To help with the transition of eating clean, I would suggest that you start batch cooking. Batch cooking is simply preparing all of your meals for an entire week, so that you can have healthier meals ready when you need them. As an example, I batch cook my weekly meals on Sunday. I begin to plan my menu on Friday and try to purchase the items on Saturday or Sunday morning.

Let’s explore batch cooking and learn how batch cooking can help you reach your health and wellness goals. First, let’s address the cons of batch cooking, so that we can get this out of the way. One of the disadvantages of batch cooking your meals for the week is the amount of TIME it takes to prepare a large quantity of different foods. Batch cooking a variety of foods can easily take up to three hours, which includes prep and clean-up. Here are some strategies to get around this obstacle. First, find something that will allow you to enjoy the process. Meaning, maybe listen to your favorite playlist or watch your favorite recorded show while you are cooking. When I batch cook, I usually turn on some jazz music or catch up on some of my favorite series on my DVR or on Netflix.

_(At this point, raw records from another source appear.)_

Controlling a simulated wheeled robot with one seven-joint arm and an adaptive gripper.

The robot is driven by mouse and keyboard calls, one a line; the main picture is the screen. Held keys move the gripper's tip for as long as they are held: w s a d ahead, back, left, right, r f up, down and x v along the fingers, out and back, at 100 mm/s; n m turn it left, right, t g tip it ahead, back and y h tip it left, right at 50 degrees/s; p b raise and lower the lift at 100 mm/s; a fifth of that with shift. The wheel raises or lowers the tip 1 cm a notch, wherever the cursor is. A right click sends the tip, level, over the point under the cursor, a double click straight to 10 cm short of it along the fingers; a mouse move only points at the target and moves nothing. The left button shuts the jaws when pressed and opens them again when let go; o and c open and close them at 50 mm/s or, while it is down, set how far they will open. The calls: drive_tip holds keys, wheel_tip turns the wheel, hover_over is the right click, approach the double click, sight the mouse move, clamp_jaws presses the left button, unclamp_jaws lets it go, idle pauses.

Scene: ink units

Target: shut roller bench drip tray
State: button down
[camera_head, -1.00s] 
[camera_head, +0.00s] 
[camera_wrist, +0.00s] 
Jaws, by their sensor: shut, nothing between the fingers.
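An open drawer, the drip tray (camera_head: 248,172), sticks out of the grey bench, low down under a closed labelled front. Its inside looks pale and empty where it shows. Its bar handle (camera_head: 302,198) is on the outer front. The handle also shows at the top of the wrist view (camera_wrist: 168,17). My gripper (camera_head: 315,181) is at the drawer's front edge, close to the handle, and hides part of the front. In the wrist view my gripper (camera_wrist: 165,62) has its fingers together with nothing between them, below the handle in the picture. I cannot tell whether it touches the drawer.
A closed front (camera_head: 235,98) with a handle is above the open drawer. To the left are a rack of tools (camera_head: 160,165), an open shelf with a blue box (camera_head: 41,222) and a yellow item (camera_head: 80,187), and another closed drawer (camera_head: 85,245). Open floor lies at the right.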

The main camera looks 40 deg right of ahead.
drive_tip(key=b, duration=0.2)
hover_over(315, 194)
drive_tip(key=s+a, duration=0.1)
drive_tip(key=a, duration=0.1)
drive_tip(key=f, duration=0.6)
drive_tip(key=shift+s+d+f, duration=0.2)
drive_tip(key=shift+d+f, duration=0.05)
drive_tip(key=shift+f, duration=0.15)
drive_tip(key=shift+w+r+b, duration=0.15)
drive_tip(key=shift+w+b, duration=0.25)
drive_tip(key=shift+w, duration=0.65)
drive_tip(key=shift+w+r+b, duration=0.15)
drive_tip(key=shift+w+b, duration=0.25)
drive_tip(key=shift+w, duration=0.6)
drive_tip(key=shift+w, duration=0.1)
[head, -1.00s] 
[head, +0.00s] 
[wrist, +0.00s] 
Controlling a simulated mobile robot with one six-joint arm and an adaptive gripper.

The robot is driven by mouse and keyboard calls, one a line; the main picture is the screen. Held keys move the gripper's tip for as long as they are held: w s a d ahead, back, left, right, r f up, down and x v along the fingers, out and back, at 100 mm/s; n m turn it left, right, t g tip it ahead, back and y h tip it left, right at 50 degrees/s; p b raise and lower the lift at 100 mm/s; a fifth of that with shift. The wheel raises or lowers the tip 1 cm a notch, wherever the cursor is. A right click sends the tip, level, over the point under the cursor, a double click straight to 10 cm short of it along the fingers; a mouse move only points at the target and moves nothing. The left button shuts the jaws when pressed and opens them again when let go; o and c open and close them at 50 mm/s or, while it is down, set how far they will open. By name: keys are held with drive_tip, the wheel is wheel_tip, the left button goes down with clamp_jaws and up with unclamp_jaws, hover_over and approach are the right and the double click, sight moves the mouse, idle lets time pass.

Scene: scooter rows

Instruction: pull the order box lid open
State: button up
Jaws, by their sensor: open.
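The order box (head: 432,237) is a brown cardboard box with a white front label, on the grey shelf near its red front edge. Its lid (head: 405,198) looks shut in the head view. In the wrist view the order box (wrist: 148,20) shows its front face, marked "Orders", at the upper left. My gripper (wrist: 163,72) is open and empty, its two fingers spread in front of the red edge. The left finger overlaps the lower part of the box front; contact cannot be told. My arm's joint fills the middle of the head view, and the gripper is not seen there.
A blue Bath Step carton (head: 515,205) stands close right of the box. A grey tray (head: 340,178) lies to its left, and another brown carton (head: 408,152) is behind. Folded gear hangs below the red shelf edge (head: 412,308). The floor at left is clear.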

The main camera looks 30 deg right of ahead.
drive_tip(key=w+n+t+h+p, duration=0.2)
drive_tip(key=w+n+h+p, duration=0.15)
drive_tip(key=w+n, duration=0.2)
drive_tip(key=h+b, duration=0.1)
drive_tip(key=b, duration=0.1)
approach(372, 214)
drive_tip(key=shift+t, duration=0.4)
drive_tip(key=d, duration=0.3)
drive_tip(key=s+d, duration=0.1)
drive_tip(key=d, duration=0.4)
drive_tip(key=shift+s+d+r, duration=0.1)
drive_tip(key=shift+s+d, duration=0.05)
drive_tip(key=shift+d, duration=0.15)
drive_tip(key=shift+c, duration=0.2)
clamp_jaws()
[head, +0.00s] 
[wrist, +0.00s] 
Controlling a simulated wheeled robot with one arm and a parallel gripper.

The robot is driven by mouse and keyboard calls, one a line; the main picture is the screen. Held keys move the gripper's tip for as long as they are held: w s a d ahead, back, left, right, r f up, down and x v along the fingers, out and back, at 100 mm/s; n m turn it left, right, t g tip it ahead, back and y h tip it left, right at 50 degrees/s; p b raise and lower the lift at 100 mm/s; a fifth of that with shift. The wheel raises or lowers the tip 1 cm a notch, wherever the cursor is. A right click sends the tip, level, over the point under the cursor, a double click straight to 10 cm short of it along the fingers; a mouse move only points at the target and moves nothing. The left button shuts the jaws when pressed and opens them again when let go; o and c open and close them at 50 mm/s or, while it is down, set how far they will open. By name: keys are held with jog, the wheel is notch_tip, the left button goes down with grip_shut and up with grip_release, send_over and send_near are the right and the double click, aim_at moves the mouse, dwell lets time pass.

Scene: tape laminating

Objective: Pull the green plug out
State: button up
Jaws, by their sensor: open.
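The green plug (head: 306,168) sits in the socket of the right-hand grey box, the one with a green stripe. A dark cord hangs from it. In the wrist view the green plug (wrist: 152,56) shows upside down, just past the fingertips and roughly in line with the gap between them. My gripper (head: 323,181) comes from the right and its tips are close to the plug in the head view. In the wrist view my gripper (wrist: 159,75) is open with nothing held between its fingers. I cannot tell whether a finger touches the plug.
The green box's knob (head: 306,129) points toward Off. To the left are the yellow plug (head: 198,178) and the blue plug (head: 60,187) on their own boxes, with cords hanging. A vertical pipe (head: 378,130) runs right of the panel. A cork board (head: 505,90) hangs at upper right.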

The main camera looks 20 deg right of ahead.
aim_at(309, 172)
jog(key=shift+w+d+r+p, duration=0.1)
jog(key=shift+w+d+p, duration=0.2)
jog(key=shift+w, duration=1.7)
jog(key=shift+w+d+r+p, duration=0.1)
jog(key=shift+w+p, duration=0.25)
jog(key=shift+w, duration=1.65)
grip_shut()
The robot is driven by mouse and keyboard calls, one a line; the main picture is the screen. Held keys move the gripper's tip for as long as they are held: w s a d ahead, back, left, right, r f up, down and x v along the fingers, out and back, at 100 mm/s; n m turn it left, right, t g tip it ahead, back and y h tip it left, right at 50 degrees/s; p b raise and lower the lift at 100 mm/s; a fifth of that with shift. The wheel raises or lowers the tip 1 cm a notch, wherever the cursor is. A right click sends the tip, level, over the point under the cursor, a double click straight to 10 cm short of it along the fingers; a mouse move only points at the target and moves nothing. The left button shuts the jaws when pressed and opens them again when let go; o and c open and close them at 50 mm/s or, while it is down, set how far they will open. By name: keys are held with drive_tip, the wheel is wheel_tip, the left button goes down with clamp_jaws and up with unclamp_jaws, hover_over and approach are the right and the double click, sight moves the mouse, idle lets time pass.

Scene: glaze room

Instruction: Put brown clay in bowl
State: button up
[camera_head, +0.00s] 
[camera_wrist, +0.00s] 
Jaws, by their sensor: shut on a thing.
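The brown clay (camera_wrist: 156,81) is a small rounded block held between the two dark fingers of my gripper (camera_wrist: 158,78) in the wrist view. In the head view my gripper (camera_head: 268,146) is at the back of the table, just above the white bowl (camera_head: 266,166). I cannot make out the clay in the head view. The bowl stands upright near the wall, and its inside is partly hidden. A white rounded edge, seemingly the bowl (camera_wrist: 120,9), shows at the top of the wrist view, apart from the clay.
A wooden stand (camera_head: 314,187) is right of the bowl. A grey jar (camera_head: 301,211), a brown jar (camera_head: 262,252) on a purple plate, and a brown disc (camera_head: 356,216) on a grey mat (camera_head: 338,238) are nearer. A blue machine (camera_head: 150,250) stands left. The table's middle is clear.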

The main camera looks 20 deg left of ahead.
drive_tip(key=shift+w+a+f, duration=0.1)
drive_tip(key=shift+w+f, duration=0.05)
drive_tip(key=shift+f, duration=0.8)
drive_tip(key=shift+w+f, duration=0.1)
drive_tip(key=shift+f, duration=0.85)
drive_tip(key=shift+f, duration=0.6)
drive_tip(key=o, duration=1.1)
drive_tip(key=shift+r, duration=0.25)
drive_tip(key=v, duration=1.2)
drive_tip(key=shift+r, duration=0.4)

Now that we have gotten the cons of batch cooking resolved, there are way too many positive things about batch cooking that makes the length of time totally worth it. First, you will be eating healthier foods. Second, it is much cheaper to batch cook than eating out at restaurants; especially, when you consider the cost of including a 15 to 20% tip. Third, batch cooking will allow you to lose weight because you have complete control over how many calories you are consuming. Also, when you cook your own meals, you control the amount of salt and sugar that is included in your meals, which is a win-win for you and your family. Finally, one of the best things about batch cooking includes the amount of time that you will free up after work to do things you love such as exercising or taking a walk in the park.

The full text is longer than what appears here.